● **Exercise instructions**: Both boundary lines count: repeat, exactly and alone, the lines from the one containing "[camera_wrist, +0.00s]" to the one containing "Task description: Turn", with pictures left out.

____________

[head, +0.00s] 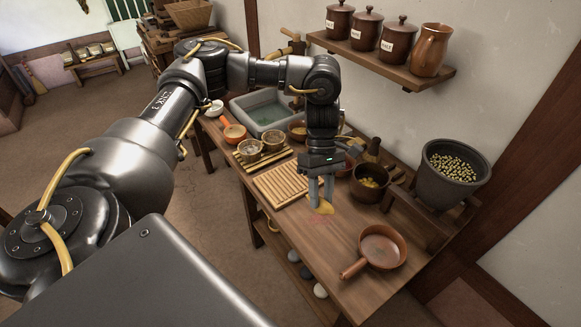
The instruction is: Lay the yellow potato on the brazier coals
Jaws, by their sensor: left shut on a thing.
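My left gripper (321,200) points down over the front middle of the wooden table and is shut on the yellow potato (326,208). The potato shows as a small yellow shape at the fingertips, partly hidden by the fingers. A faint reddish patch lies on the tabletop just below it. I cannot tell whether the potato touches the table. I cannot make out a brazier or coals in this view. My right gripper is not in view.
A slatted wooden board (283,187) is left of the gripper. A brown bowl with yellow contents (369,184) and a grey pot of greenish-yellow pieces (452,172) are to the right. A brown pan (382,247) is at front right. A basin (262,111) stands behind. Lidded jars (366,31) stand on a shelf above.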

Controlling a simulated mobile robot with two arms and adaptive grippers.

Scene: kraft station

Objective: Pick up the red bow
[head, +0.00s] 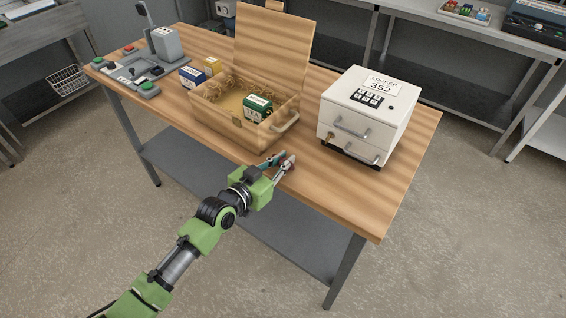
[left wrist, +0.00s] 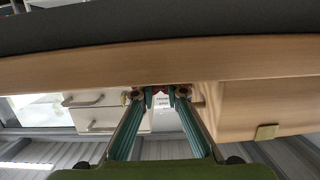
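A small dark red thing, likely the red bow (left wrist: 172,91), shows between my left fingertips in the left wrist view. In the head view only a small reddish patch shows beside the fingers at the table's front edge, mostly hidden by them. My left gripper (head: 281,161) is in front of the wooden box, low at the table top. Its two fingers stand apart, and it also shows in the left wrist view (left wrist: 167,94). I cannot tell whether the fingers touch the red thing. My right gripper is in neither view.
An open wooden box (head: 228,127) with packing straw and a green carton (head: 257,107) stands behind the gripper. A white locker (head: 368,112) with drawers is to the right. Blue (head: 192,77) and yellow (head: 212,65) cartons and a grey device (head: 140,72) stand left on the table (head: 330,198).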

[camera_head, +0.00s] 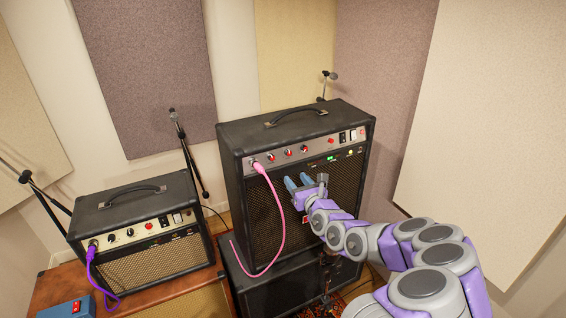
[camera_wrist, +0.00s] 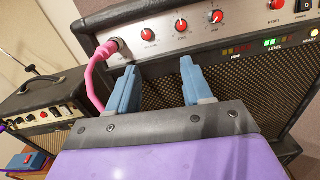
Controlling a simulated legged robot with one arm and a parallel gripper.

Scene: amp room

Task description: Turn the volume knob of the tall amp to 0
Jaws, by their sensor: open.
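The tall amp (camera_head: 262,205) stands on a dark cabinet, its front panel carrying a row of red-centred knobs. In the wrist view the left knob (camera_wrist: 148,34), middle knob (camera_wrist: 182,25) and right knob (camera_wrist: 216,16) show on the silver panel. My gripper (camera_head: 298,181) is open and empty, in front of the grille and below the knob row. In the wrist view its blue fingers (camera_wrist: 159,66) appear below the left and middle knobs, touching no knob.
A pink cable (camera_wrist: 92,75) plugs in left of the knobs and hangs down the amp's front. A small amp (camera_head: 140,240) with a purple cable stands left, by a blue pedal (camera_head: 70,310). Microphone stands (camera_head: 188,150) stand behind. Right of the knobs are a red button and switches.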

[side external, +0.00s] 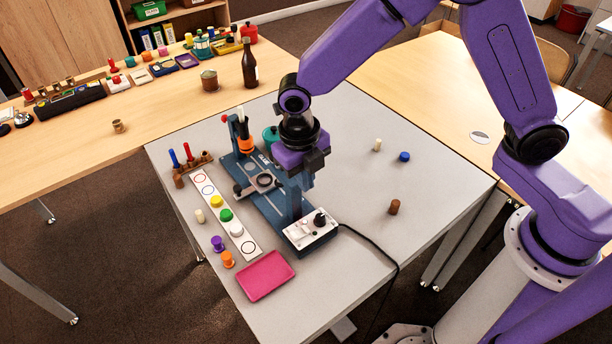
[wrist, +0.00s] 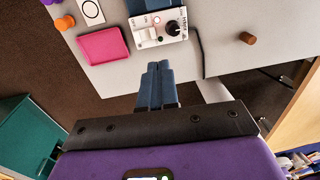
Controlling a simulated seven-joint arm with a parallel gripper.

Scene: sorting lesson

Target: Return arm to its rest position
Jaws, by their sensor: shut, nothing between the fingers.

____________

● **Written response**:
[camera_wrist, +0.00s] 
Controlling a simulated legged robot with one arm and a parallel gripper.

Scene: amp room

Task description: Turn the volume knob of the tall amp to 0

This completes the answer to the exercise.